Begin with the line that contains "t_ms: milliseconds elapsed" and end with the line that contains "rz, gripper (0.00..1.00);", transcribing exactly each line in that stretch and no other.

************

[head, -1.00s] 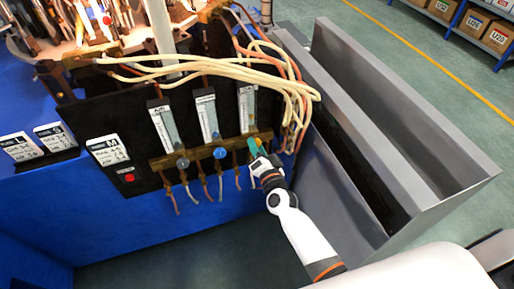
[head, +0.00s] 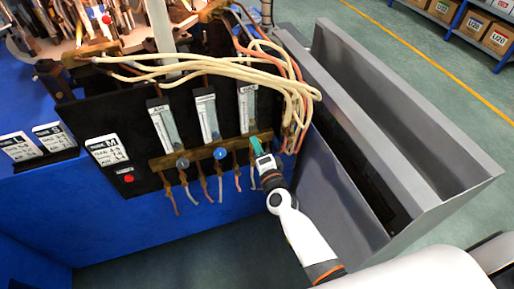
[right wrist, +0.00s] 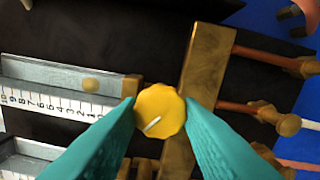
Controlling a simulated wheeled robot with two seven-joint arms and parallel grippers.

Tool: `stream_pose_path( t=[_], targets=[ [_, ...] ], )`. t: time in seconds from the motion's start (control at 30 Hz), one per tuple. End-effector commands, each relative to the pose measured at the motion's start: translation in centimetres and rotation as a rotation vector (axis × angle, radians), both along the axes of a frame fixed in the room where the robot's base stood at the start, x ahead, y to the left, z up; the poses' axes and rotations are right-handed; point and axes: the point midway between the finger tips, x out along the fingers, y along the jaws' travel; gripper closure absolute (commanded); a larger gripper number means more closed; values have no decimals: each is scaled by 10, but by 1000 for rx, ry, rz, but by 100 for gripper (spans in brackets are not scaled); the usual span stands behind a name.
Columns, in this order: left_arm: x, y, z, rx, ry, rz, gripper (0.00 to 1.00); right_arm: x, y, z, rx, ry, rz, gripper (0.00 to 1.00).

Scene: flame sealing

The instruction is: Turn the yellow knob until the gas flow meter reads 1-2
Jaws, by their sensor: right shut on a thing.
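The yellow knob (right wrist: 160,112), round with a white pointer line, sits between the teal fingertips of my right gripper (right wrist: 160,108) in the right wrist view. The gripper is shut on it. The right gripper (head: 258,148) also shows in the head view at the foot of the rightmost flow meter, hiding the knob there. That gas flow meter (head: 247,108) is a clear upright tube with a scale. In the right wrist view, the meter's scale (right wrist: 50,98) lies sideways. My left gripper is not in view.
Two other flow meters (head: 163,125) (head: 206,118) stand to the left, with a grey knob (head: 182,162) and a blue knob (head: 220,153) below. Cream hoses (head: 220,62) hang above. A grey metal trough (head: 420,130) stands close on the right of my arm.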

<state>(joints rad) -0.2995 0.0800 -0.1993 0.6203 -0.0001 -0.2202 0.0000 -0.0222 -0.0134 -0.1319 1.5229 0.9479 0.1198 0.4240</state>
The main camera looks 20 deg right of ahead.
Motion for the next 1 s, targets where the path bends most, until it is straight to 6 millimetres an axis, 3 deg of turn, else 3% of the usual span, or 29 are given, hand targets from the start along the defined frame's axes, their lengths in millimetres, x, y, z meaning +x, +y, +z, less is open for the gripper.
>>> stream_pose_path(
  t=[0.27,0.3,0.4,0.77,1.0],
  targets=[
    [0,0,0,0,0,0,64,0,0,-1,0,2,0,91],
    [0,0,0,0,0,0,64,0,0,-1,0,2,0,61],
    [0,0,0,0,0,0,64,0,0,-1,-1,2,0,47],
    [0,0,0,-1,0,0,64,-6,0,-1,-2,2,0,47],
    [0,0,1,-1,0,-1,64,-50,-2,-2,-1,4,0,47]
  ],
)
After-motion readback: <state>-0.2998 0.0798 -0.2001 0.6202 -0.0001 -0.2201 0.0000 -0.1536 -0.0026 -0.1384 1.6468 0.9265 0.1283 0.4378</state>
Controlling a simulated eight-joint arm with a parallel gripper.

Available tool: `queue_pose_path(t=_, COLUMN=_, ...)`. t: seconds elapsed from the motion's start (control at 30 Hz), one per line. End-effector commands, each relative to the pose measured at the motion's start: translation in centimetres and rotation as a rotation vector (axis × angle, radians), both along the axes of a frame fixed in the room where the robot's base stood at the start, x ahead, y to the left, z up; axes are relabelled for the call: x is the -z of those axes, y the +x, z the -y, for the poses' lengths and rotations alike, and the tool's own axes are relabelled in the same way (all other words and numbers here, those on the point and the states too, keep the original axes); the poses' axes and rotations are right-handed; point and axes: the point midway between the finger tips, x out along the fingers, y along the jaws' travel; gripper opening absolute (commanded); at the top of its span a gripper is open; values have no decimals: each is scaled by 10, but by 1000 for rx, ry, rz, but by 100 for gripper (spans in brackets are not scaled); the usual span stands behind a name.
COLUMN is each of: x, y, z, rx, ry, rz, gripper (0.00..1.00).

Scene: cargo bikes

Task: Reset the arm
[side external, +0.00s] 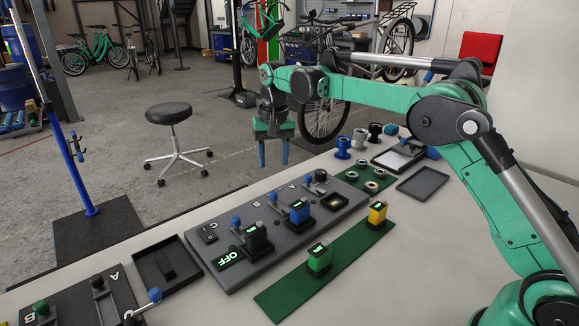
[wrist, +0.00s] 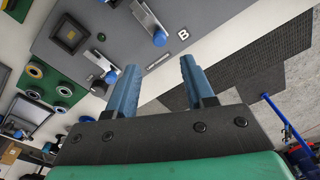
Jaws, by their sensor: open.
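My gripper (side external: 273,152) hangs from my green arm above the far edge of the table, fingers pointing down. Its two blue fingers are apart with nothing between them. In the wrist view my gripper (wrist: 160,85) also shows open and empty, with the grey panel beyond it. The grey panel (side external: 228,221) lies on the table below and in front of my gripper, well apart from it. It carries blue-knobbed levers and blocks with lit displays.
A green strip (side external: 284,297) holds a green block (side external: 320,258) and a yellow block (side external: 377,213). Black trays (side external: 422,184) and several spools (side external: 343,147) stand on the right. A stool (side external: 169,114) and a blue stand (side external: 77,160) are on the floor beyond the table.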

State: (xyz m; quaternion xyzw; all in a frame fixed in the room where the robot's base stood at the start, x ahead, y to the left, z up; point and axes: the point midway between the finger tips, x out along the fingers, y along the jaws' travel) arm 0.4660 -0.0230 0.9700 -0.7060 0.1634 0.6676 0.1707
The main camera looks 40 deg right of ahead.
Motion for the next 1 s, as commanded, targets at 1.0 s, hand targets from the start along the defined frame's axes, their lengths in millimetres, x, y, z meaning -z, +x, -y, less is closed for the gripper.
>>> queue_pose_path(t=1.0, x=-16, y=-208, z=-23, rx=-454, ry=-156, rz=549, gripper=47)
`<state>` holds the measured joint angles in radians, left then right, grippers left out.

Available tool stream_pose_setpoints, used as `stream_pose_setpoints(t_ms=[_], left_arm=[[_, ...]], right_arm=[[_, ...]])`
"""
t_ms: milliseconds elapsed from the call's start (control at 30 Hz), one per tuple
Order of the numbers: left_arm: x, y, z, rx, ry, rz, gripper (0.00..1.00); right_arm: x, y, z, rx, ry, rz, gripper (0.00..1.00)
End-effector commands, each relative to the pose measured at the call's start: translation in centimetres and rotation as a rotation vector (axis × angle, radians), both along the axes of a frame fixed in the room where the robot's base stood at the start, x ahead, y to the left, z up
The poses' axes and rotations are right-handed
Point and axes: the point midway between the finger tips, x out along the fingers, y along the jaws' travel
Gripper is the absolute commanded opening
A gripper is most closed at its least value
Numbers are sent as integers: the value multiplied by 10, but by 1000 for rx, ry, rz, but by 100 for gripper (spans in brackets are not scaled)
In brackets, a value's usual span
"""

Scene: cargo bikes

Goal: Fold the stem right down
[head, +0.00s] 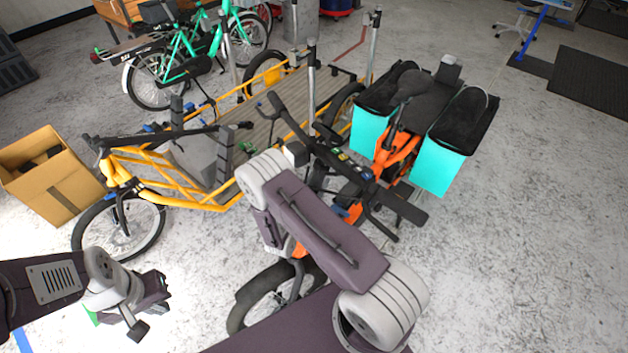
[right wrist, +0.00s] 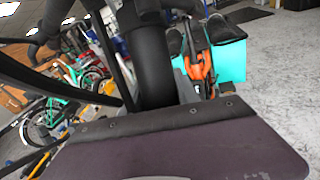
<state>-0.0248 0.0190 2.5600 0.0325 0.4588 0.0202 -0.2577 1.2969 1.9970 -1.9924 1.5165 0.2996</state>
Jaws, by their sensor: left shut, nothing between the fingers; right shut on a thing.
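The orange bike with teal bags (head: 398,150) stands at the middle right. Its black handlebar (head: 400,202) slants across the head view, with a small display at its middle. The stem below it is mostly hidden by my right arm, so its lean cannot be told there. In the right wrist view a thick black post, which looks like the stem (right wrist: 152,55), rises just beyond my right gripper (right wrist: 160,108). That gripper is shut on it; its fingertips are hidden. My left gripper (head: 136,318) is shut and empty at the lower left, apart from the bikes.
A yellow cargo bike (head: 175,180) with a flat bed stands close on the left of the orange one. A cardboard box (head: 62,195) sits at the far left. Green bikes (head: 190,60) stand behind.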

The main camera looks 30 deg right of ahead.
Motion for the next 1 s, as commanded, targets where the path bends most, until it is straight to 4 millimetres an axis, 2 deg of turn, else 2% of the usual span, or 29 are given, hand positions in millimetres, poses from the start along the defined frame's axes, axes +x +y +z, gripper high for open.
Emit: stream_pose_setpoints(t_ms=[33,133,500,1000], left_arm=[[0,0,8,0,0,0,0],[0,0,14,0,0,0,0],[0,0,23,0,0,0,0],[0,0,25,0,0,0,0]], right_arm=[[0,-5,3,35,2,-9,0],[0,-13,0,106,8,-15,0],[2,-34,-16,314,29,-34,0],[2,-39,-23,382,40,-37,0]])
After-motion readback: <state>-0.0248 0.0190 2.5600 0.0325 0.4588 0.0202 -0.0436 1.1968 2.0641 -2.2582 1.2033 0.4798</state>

************

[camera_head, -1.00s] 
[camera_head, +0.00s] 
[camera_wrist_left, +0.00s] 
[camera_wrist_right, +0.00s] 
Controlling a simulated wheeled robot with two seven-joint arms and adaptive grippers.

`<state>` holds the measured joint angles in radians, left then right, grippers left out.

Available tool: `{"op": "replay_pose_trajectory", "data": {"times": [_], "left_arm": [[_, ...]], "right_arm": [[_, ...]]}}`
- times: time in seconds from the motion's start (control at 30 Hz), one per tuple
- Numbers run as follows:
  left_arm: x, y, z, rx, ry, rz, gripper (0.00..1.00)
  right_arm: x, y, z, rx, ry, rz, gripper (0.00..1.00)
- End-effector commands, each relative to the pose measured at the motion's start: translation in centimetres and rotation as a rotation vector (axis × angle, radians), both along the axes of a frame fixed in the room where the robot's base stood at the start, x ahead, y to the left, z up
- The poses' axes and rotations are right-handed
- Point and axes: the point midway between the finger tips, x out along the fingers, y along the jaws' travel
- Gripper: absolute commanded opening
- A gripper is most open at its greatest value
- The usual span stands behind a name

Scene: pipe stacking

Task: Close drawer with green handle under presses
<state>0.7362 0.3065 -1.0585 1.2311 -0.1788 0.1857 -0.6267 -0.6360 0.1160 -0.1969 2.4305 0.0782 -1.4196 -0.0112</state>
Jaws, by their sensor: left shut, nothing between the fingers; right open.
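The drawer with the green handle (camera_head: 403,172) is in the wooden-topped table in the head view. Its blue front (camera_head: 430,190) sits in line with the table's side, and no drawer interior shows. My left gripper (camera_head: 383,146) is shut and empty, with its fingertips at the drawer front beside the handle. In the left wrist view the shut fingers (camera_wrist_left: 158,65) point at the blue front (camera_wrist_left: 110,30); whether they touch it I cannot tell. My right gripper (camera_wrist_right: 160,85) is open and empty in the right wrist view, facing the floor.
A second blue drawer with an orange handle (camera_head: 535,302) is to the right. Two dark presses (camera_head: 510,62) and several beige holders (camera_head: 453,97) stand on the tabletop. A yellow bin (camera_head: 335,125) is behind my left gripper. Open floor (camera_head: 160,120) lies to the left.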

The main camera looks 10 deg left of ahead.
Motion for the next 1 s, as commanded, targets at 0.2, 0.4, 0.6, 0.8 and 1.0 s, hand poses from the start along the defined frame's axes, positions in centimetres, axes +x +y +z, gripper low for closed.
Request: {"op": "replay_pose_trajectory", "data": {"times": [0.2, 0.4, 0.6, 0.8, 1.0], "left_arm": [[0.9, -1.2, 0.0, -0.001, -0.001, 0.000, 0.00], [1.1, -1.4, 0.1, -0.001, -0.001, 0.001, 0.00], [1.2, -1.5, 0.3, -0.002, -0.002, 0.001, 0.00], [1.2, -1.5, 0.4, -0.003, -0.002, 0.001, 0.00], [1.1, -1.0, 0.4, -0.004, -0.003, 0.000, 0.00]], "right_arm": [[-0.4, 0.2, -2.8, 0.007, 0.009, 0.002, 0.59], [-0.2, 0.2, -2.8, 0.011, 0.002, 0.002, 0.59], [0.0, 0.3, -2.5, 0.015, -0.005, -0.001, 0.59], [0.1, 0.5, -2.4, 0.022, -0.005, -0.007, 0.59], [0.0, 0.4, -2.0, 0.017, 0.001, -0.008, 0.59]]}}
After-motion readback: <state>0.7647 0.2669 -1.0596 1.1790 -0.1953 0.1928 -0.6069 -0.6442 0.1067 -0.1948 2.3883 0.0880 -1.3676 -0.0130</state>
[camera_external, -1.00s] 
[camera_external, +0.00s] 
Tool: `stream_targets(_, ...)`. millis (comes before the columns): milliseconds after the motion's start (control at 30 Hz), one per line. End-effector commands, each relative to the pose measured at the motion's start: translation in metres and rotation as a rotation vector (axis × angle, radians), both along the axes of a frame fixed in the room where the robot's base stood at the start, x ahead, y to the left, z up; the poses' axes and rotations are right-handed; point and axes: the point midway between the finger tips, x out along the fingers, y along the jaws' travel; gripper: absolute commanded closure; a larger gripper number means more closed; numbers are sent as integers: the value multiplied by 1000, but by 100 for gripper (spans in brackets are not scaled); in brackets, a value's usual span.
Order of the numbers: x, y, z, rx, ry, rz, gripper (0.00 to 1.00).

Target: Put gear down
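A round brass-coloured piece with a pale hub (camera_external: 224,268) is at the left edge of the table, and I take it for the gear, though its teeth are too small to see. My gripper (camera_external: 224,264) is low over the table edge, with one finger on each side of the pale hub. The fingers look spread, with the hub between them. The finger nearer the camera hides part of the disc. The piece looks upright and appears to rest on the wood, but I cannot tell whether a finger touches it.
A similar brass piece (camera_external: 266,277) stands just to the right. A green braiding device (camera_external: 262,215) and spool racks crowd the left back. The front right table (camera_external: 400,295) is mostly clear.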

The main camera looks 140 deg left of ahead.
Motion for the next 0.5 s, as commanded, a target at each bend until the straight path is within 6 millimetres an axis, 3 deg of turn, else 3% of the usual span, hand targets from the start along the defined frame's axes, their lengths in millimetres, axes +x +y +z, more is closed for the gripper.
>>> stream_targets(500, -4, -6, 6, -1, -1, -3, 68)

************

Solution to this task
t_ms: milliseconds elapsed from the call's start (control at 30 Hz), one per tuple
Order of the numbers: left_arm: x, y, z, rx, ry, rz, gripper (0.00..1.00); right_arm: x, y, z, rx, ry, rz, gripper (0.00..1.00)

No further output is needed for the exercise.